Bien sûr, dès sa prise de fonctions, Netanyahou avait repris à son compte le concept des deux États. Il en avait tracé les contours dans son discours de 2009 à Ber Ilan. Cependant, le premier ministre israélien avait aussi fait savoir tout à fait clairement que toute paix véritablement sincère devrait reposer sur la pleine reconnaissance d’Israël comme un État juif par les Palestiniens. Cette exigence avait rencontré le scepticisme de la majorité de la communauté internationale, en particulier des Européens. La gauche sioniste (ou du moins ce qu’il en reste) avait fait preuve de beaucoup de froideur devant cette demande. Des personnalités modérées de ce camp, comme Shlomo Avinieri, se montrèrent peu enthousiastes pour la demande relative à l’État juif.
Cependant, dans sa publication de ce mois-ci dans Mosaic, Yoav Sorek ne propose pas seulement une stratégie alternative, mais une stratégie qui place en son centre l’assertion que l’État juif est son droit le plus fondamental. Dans son texte intitulé « La grande erreur d’Israël » Sorek affirme que la voie des concessions et des accommodements suivie par Israël depuis le début des années 1990 a été désastreuse. Elle a eu pour effet de l’affaiblir tout en donnant de la force aux exigences de ses ennemis. Sorek insiste fortement sur la nécessité d’avoir bien conscience que puisque le conflit n’a jamais porté sur le territoire mais sur la fin de l’existence d’Israël, et que seule l’acceptation totale d’un État juif au Moyen-Orient donne une chance d’aboutir à une paix réelle.
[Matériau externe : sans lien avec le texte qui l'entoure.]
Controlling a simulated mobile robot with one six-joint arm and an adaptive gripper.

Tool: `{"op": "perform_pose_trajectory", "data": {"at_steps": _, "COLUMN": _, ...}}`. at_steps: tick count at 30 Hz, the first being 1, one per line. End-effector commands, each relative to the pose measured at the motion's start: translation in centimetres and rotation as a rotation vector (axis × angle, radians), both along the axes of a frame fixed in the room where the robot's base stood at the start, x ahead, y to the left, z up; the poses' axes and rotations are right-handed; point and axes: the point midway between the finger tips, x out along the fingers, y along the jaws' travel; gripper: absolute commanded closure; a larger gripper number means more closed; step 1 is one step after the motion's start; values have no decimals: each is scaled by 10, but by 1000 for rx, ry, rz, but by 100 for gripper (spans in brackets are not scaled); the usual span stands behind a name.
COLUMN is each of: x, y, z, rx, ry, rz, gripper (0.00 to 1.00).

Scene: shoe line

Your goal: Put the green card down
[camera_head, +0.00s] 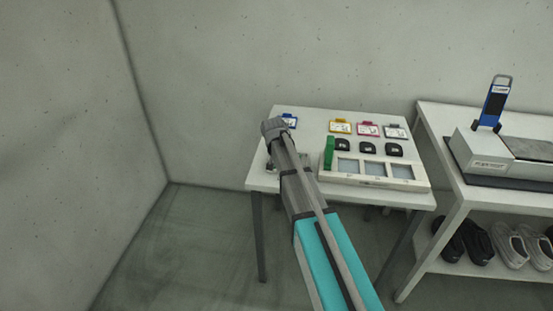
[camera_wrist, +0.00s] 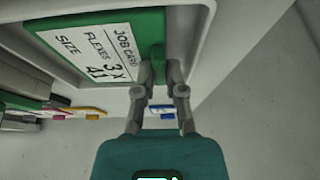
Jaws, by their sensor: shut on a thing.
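The green card (camera_wrist: 100,45) shows in the wrist view with a white label that reads job card, flexes 3X, size 41. My gripper (camera_wrist: 160,72) is shut on its green tab. A pale raised rim (camera_wrist: 195,45) runs around the card, which looks to be within or just over a recess. I cannot tell whether it touches the bottom. In the head view my arm hides the card and my fingertips, over the left part of the white table (camera_head: 300,113).
A blue card (camera_head: 289,121) lies near my wrist. A pale tray (camera_head: 375,182) with windows and an upright green piece (camera_head: 329,152) stand right of my arm. A bench (camera_head: 510,197) adjoins.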

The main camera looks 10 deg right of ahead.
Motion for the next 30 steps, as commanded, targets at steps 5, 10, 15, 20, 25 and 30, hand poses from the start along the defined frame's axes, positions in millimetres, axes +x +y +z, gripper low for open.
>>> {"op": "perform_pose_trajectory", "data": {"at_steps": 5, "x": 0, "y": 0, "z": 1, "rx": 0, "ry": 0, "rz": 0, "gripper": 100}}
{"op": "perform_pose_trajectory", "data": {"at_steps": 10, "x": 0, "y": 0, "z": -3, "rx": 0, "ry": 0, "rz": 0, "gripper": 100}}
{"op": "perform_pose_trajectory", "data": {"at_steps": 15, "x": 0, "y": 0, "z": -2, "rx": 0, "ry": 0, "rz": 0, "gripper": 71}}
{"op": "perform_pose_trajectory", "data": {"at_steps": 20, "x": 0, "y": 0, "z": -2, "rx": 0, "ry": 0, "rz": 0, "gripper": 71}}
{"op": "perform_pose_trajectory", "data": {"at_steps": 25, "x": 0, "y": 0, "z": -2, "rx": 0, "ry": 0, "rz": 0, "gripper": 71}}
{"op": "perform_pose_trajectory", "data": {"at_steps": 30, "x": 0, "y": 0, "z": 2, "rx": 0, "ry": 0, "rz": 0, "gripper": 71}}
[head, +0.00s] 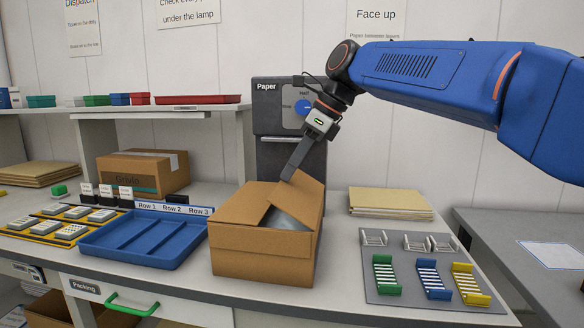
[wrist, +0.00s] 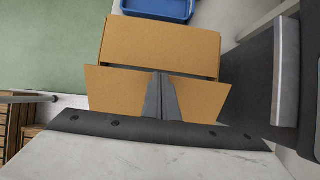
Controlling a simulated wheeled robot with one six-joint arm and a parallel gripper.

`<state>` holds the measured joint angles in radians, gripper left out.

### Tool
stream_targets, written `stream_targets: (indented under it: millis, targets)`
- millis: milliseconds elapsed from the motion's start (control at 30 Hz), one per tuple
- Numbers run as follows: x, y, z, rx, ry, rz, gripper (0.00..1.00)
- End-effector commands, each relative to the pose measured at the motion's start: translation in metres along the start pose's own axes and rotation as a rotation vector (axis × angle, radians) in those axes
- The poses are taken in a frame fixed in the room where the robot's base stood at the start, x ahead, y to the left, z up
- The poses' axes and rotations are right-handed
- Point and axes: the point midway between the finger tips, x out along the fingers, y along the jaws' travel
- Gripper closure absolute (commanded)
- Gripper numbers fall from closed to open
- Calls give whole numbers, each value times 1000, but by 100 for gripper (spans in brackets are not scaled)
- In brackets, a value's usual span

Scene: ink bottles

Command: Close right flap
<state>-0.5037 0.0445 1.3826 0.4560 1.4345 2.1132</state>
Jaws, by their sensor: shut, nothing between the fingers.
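The open-topped cardboard box (head: 262,252) stands on the bench in the middle of the head view. Its right flap (head: 306,195) stands up, tilted, on the right side. Another flap (head: 248,203) lies folded over the left part of the opening, and grey contents (head: 288,221) show in the gap. My gripper (head: 288,176) is shut and empty at the upper edge of the right flap. In the wrist view my gripper (wrist: 160,75) overlaps the middle of the right flap (wrist: 115,88); I cannot tell whether it touches. The box (wrist: 160,42) lies beyond it.
A blue tray (head: 150,238) stands left of the box. A grey board (head: 407,290) with coloured racks lies to the right. Flat cardboard sheets (head: 390,200) lie behind it. A dark paper dispenser (head: 270,112) stands at the back, close to my arm.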

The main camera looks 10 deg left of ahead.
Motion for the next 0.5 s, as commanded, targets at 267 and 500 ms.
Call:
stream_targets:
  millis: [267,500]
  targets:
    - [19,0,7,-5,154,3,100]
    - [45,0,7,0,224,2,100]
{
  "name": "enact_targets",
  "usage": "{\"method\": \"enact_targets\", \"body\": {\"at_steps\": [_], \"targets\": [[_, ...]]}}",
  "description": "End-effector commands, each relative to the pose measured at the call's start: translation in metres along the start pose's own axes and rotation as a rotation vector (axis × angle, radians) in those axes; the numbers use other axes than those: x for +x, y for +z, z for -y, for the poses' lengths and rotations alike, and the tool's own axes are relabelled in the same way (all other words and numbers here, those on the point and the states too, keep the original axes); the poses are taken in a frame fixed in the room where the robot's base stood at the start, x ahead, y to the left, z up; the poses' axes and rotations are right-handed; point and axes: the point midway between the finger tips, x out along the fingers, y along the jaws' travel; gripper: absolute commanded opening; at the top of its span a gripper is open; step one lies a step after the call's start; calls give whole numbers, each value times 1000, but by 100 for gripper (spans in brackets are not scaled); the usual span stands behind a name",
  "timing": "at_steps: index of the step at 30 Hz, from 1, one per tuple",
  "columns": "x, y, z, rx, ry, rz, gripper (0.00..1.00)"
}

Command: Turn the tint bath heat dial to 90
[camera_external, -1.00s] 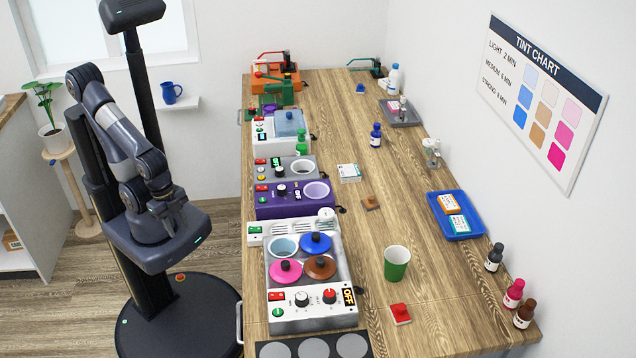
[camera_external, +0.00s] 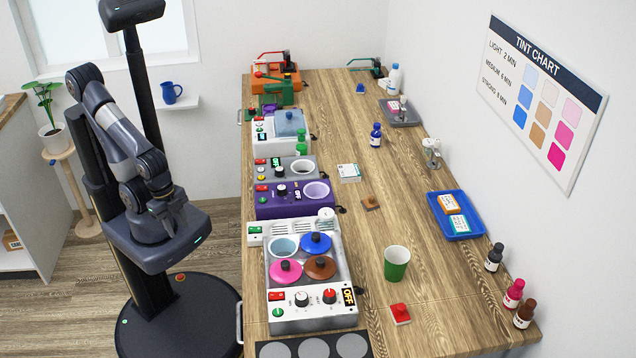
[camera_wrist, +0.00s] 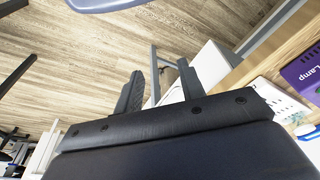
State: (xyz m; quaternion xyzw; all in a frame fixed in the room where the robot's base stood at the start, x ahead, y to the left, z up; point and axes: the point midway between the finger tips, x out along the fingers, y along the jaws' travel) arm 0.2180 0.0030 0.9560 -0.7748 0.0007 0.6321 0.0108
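The tint bath (camera_external: 350,270) is a silver and white box near the front left of the table in the external view. Its top has an open well and blue, pink and brown lids. Its front panel has a red dial (camera_external: 330,296), a black-and-white dial (camera_external: 302,299), a red switch, a green button and a black display (camera_external: 349,296) reading OFF. The dial labels are too small to read, so I cannot tell which is heat. My gripper (camera_wrist: 158,70) is open and empty in the wrist view, its fingers apart. It is left of the table, away from the bath.
A purple machine (camera_external: 265,208) stands behind the bath. A green cup (camera_external: 396,263) and a red block (camera_external: 400,314) stand right of it. Grey discs on a dark mat (camera_external: 266,350) lie in front. A blue tray (camera_external: 470,234) and bottles line the right side.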

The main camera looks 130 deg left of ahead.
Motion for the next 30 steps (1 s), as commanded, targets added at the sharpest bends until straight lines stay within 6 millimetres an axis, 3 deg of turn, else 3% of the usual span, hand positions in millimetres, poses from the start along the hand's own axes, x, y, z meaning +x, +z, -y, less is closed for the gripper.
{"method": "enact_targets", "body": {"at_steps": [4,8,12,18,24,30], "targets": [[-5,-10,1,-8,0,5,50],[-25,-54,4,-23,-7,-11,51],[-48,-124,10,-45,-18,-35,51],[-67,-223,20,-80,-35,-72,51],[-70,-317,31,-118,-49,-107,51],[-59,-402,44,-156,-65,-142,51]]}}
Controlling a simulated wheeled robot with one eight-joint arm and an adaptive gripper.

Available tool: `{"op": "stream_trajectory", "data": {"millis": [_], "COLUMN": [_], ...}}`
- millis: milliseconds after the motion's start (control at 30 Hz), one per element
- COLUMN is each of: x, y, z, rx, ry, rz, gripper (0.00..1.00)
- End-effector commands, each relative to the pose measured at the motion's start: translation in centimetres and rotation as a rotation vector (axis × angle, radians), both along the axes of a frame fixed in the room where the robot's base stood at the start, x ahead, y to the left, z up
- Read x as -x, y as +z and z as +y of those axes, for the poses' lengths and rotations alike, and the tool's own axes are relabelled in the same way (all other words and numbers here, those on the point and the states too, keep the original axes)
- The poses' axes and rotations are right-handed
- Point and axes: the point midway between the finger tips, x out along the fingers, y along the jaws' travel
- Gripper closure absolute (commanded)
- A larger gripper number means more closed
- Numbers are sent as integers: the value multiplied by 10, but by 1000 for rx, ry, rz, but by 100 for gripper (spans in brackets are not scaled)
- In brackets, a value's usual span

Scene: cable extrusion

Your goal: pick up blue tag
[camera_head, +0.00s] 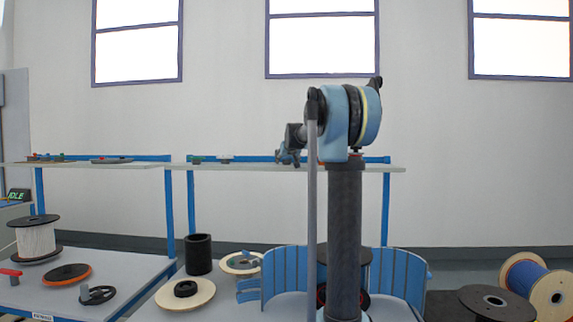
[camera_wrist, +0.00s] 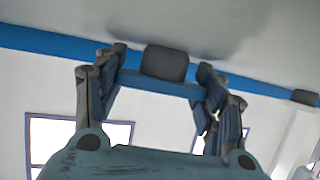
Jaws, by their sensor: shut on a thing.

L’erreur d’Israël a été de prendre à son compté l’idée que le droit d’exister peut être acheté au monde arabe contre des territoires. Il s’en est tenu à l’équation de la terre contre la paix car il croyait qu’en réduisant l’étendue de son territoire, en s’affaiblissant stratégiquement, il pourrait apaiser l’hostilité de ses ennemis. Mais comme le souligne Sorek, logiquement, c’est le contraire qui est vrai. C’est seulement en conservant toute sa puissance, en affirmant sa présence, et en demandant d’être reconnu, qu’Israël peut conserver une chance de contraindre à terme ses voisins à accepter la réalité de son existence et ce faisant, de réaliser le projet du sionisme.
Tant que la conclusion du très long différend avec les Palestiniens ne sera pas acquise, Sorek propose qu’Israël commence par s’abstenir d’apaiser et de légitimer les éléments les plus extrémistes parmi les Palestiniens. Pour cet auteur, la grande erreur du gouvernement Rabin a été de reconnaitre et de valoriser l’OLP au lieu de poursuivre la politique efficace visant à défaire l’organisation terroriste d’Arafat. Sorek suggère qu’avant tout, Israël reprenne l’initiative et qu’il réaffirme tout simplement ses droits et son autorité sur le territoire qui est sous son contrôle, dans sa totalité. Peu importe qu’Israël trouve le moyen d’intégrer les communautés arabes vivant sur son territoire ou que ces dernières choisissent en définitive leur avenir en réclamant leur précédente nationalité jordanienne. Sorek affirme que rien de tout cela ne s’avèrera aussi pénible que les 20 années de pagaille qui ont jalonné la tentative de création d’un État palestinien.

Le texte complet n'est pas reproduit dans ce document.